Open a TCP socket on the port
When the connection competes, read a line from the returned connected socket
If the line is not “HELLO”, print an error, close the socket, and exit the program
While there are still more messages to validate:
Read the next line from the socket
Case statement on the string in the line # use case statements, one case for each command
DATA:
Start a new SHA 265 hash
While there are more lines in the message:
Read a line from the TCP socket
Unescape the line
If the line is “.”, or it’s escaped equivalent, break from the loop
Add the line to the SHA 256 hash
Add the key to the hash, and finish the hash
Send the 270 SIG status code back to the client on one line.
Send a hexadecimal string value on the TCP socket of the signature on one line.
Read a line from the socket
If the line is not either “PASS” or “FAIL”, print an error, close the socket and exit
the program
Send a “260 OK” string on the socket
QUIT:
Close the socket and end the program
Default:
Print and error, close the socket, and end the program
Grading:
Your program will be auto-graded. Please note that your code should work for all the three
message files that have been provided.
Program names:
You must upload a zip file called submission.zip with 2 files, one called client.py
and server.py. Your code must run from a main function, not the start of the script. E.g.,
something like:
def main():
print(“Your code goes here”)
if __name__ == “__main__”:
main()
Test 1:
We will run your server against our client. The server must follow the protocol and produce
the correct hashes for all the messages.
Test 2:
We will run your client against our server. The client must follow the protocol and produce the
PASS/FAIL responses for each of the messages.

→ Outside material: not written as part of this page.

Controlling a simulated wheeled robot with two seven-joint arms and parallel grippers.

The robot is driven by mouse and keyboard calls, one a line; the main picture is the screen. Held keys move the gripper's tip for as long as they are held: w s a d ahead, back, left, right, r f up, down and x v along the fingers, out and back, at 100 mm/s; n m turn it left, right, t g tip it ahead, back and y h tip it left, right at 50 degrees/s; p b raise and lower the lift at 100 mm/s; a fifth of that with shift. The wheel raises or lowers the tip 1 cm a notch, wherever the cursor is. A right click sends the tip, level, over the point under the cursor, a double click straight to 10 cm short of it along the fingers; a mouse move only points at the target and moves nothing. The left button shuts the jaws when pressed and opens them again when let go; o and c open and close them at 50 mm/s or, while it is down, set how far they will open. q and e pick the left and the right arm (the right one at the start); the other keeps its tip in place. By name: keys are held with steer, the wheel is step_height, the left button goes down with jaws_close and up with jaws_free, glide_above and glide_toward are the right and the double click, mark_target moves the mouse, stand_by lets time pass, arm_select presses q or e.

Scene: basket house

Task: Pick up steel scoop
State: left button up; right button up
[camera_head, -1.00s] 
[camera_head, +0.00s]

Client and Server Outputs for Grading:
The client and server should print out every message they receive using normal print
statements (to stdout). Each message should be on one line.
For example:
– Every time you receive a message print it out on its own line
– So for example if you receive a “270 SIG” code from the server followed by its computed
signature these should both be printed, each on their own lines on the client script.